Common mistakes to avoid
- Assuming “AI-generated” means “claim-free”. It doesn’t. A track can still be registered with Content ID by the platform or a third party, so the licence terms — not the fact that an AI made it — are what protect you.
- Using a free-tier track on a monetised video. This is the most common trip-up. Free plans frequently exclude monetised use; upgrade or pick a tool whose licence clearly covers it.
- Picking music for sound quality alone. A great-sounding bed with the wrong licence is useless for a channel you intend to earn from. Confirm rights first, then judge the sound.
- Letting the music drown the voice. Beds should support, not compete. If a viewer has to strain to hear you, the music is too loud regardless of how good it is.
- Not keeping records. If a dispute ever lands, the proof of licence you saved at download time is what resolves it quickly.
Frequently asked questions
Can I use AI music on a monetised YouTube channel?
Sometimes, depending on the tool’s licence and your plan. Many free tiers restrict monetisation. Confirm the current commercial-use terms before uploading, and keep your licence records.
Will AI music get a copyright claim on YouTube?
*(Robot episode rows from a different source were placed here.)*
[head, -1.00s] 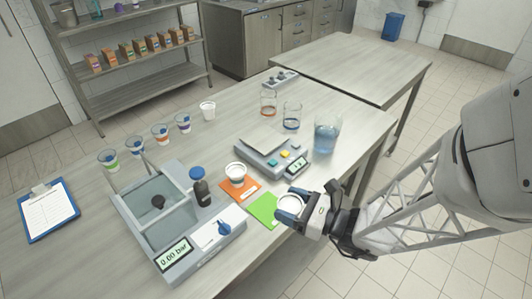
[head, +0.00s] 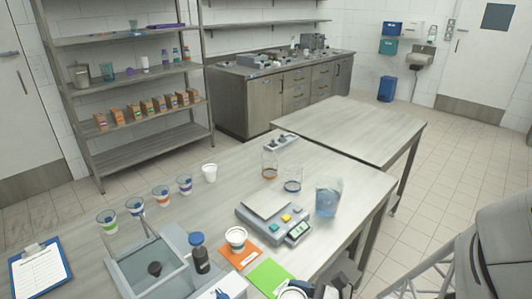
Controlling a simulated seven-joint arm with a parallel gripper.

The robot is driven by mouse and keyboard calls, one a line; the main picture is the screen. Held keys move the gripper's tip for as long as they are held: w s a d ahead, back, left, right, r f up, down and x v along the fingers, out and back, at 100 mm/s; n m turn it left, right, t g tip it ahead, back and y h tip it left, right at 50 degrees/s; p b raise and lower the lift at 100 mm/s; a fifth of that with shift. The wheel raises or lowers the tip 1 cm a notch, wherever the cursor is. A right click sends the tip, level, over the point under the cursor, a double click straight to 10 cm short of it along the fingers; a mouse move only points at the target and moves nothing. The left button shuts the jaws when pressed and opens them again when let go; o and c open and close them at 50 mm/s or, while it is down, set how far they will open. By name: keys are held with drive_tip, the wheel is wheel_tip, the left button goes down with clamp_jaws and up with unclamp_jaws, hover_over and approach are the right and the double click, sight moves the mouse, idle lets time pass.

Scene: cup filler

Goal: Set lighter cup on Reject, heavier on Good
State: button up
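A white cup (head: 236,236) stands upright on the orange card (head: 247,259), beside the scale. The green card (head: 266,279) lies just in front and to the right. A second white cup (head: 291,293) is at the bottom edge, by the green card's right side, partly cut off. My gripper (head: 301,291) is at this second cup, its fingers around it; most of it is out of the picture. Whether this cup touches the card or table is not clear. The card lettering is too small to read.
The scale (head: 270,217) stands behind the cards. A dark bottle with a blue cap (head: 200,258) and the vacuum chamber machine (head: 150,271) are to the left. A water jug (head: 327,198) and two beakers stand behind. Several cups line the left; a clipboard (head: 39,271) lies far left.

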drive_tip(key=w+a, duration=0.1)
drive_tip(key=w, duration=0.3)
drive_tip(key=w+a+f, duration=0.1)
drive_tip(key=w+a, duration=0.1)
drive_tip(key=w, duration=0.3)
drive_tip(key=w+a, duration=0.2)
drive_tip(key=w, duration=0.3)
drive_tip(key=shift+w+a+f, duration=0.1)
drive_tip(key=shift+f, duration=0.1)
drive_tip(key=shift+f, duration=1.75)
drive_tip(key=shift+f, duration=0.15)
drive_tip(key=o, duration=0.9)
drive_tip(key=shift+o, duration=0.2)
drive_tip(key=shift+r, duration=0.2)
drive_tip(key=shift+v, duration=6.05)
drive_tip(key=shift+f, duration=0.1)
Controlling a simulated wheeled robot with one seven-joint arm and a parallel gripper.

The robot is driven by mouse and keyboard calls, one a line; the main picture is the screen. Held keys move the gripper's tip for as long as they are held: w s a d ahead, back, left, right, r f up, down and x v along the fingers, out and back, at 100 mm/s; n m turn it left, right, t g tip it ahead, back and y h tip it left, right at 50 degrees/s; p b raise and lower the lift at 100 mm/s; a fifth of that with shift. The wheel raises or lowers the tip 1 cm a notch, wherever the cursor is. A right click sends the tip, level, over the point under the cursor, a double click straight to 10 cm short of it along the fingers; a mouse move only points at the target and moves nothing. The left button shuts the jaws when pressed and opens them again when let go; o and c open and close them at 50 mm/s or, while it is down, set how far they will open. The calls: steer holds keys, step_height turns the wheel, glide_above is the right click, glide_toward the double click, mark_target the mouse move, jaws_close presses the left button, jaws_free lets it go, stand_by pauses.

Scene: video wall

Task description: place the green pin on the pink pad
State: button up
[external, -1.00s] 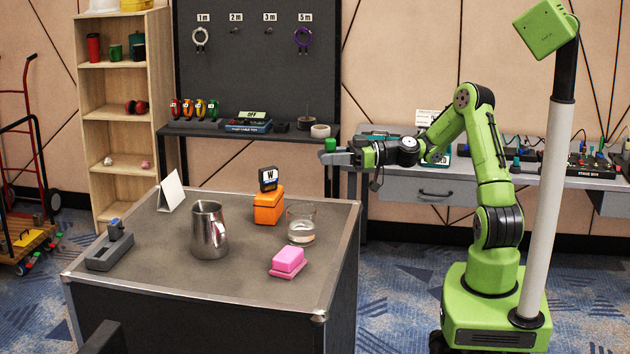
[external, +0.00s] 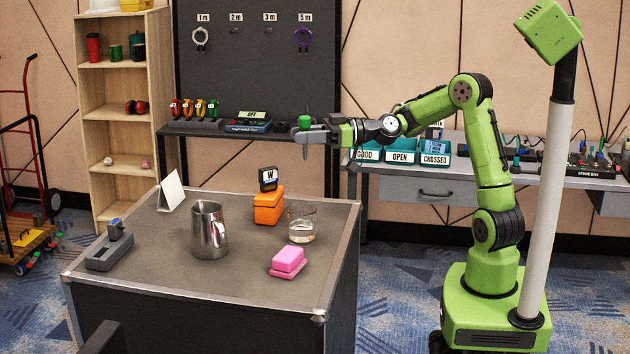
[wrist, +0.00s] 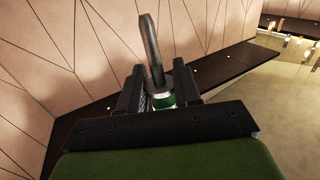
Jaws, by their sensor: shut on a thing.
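The green pin (external: 305,123) has a green head and a thin grey shaft, which hangs down below my gripper (external: 308,136). My gripper is shut on it and holds it in the air, above and beyond the table's far right corner. In the wrist view, the pin's grey shaft (wrist: 151,48) and green band (wrist: 163,101) show between the dark fingers (wrist: 159,92). The pink pad (external: 289,259) is a small stepped block near the table's front right, below my gripper and well apart from it.
On the dark table (external: 155,268) stand a metal jug (external: 207,230), an orange block (external: 268,208) with a "W" tag, a glass (external: 302,225), a white folded card (external: 171,191) and a grey holder (external: 110,252). The jug, orange block and glass stand near the pad. Labelled teal bins (external: 402,158) sit behind my arm.

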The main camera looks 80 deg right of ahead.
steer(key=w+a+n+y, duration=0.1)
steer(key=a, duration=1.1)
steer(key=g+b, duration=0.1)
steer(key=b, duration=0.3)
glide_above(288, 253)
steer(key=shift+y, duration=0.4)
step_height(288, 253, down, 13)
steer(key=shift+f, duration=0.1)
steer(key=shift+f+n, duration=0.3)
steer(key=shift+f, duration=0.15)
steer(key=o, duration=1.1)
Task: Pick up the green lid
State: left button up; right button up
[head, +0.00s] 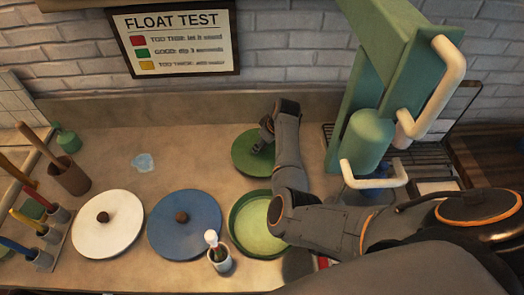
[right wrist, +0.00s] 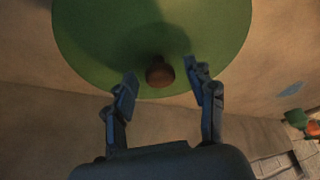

It can if a track is registered with Content ID by the tool or a third party. Choose generators that clearly permit your use and explain their Content ID handling to reduce the risk.
What’s the best AI music generator for YouTube background music?
Soundraw and Mubert are built for creator background music with customisable, royalty-free tracks. For featured songs with vocals, Suno or Udio are better suited.
How long should the background music be?
Match it to your edit. Generate or trim the track to your video’s actual runtime so it ends on a natural phrase rather than being cut off, and use short fades at the start and end to keep the transition smooth.